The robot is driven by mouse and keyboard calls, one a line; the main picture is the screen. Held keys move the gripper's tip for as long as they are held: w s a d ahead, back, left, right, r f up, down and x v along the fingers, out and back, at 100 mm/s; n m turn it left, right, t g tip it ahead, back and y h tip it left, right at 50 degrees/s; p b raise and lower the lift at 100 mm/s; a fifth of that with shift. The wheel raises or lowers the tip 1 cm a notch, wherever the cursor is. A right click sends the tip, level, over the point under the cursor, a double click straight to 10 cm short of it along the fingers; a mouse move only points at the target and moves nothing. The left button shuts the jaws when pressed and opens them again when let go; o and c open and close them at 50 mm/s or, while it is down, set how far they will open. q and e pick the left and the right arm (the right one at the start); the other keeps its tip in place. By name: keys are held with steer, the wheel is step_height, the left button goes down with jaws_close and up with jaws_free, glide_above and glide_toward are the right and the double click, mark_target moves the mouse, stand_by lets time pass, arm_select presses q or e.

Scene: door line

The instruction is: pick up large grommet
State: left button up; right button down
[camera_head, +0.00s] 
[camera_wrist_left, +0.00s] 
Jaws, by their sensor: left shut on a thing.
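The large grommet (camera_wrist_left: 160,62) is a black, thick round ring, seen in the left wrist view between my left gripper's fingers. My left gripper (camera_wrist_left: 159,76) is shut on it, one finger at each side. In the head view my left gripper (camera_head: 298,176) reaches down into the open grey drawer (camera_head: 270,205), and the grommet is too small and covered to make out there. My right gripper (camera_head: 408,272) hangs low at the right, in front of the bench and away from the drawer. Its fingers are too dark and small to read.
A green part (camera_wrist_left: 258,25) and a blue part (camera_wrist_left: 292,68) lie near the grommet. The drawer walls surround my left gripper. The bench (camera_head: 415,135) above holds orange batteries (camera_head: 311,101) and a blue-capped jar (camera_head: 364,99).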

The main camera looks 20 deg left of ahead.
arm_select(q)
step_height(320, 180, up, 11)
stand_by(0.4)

• • • • • • •

Repeat the material word for word, in full.

- In response
The robot is driven by mouse and keyboard calls, one a line; the main picture is the screen. Held keys move the gripper's tip for as long as they are held: w s a d ahead, back, left, right, r f up, down and x v along the fingers, out and back, at 100 mm/s; n m turn it left, right, t g tip it ahead, back and y h tip it left, right at 50 degrees/s; p b raise and lower the lift at 100 mm/s; a fifth of that with shift. The wheel raises or lowers the tip 1 cm a notch, wherever the cursor is. A right click sends the tip, level, over the point under the cursor, a double click straight to 10 cm short of it along the fingers; a mouse move only points at the target and moves nothing. The left button shuts the jaws when pressed and opens them again when let go; o and c open and close them at 50 mm/s or, while it is down, set how far they will open. q and e pick the left and the right arm (the right one at the start); the other keeps its tip in place. By name: keys are held with steer, the wheel is step_height, the left button goes down with jaws_close and up with jaws_free, glide_above and glide_toward are the right and the double click, mark_target moves the mouse, stand_by lets time pass, arm_select presses q or e.

Scene: door line

The instruction is: pick up large grommet
State: left button up; right button down
[camera_head, +0.00s] 
[camera_wrist_left, +0.00s] 
Jaws, by their sensor: left shut on a thing.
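The large grommet (camera_wrist_left: 160,62) is a black, thick round ring, seen in the left wrist view between my left gripper's fingers. My left gripper (camera_wrist_left: 159,76) is shut on it, one finger at each side. In the head view my left gripper (camera_head: 298,176) reaches down into the open grey drawer (camera_head: 270,205), and the grommet is too small and covered to make out there. My right gripper (camera_head: 408,272) hangs low at the right, in front of the bench and away from the drawer. Its fingers are too dark and small to read.
A green part (camera_wrist_left: 258,25) and a blue part (camera_wrist_left: 292,68) lie near the grommet. The drawer walls surround my left gripper. The bench (camera_head: 415,135) above holds orange batteries (camera_head: 311,101) and a blue-capped jar (camera_head: 364,99).

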The main camera looks 20 deg left of ahead.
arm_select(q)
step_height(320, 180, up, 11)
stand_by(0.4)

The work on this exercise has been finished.